Pierwsza z nich dotyczy zmian w akcjonariacie Petrolinvestu. Dzięki komunikatowi, który ukazał się we wtorek późnym wieczorem, okazało się, że główny akcjonariusz i przewodniczący rady nadzorczej spółki, którym jest Ryszard Krauze, kontroluje już tylko 17,3 proc. jej kapitału. Przed tygodniem on i należący do niego Prokom Investments sprzedali papiery stanowiące w sumie 4,7 proc. kapitału Petrolinvestu.
„Zmniejszenie procentowego udziału w kapitale zakładowym spółki nie oznacza w żaden sposób wycofywania się przeze mnie ani przez Prokom z roli głównego akcjonariusza Petrolinvestu” – zapewnił w tym samym komunikacie Krauze.
W tej sytuacji kurs spółki leciał w dół od samego początku wczorajszej sesji. Jednak psychologiczną granicę 7 zł pokonał dopiero wczesnym popołudniem, gdy agencje poinformowały o tym, że szef rady nadzorczej Petrolinvestu przybył do katowickiej prokuratury, gdzie następnie oficjalnie postawiono mu zarzut działania na szkodę firmy Prokom Investments.

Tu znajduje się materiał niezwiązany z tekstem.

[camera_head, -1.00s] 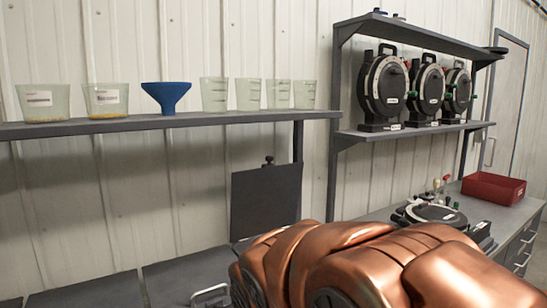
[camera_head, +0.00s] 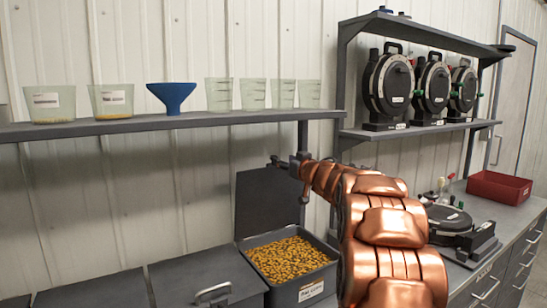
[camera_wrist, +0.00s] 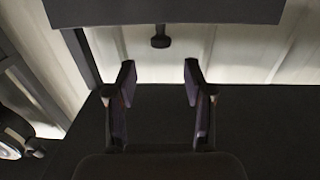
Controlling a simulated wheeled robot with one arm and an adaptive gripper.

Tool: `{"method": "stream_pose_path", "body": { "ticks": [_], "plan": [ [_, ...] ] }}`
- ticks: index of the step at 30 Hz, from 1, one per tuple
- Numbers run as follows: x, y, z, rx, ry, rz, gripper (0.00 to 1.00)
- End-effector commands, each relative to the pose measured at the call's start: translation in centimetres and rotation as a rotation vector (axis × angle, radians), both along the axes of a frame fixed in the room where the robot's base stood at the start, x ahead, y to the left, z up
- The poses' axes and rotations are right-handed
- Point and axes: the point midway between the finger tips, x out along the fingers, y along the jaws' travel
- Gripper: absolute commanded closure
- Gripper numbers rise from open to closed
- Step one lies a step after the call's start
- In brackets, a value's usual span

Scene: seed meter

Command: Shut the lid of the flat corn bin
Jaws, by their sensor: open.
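The flat corn bin (camera_head: 327,268) stands on the counter, filled with yellow corn (camera_head: 290,258), a white label on its front. Its dark lid (camera_head: 264,208) is open and upright at the bin's back. My gripper (camera_head: 284,163) is at the height of the lid's top edge, near its right corner. In the wrist view my gripper (camera_wrist: 158,78) is open and empty. The lid (camera_wrist: 165,12) shows at that view's top, with a small knob (camera_wrist: 161,40) on its edge, lying between the fingers' lines but apart from them. Whether a finger touches the lid is unclear.
A shelf (camera_head: 180,123) with clear cups and a blue funnel (camera_head: 171,95) runs above the bin; its post (camera_head: 303,150) stands close to my gripper. Closed bins (camera_head: 205,270) lie left. Round meters (camera_head: 390,85), another meter (camera_head: 455,225) and a red tray (camera_head: 497,188) are right.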

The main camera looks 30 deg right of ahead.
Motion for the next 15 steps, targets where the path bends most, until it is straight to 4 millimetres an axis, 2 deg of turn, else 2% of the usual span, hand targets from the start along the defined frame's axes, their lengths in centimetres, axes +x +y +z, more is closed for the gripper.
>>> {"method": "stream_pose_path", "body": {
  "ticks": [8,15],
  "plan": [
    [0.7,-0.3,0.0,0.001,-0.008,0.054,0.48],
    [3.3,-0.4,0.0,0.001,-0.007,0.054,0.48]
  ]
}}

Chodzi o 3 mln zł pożyczki, jaką cztery lata temu udzieliła ona spółce King & King. Pieniądze miały być przeznaczone na poszukiwanie złóż ropy naftowej w Afryce.
Ponieważ jednak kondycja finansowa King & King pozostawiała już wtedy wiele do życzenia, pożyczka była zdaniem prokuratury niekorzystna dla Prokomu Investments. Jego przedstawiciele twierdzą z kolei, że transakcja przyniosła ostatecznie około 1 mln zł zysku.Choć ta sprawa nie ma nic wspólnego z Petrolinvestem, zdołowała kurs tej spółki. Akcjami handlowano wczoraj nawet po 6,9 zł. Był to rekordowo niski poziom notowań.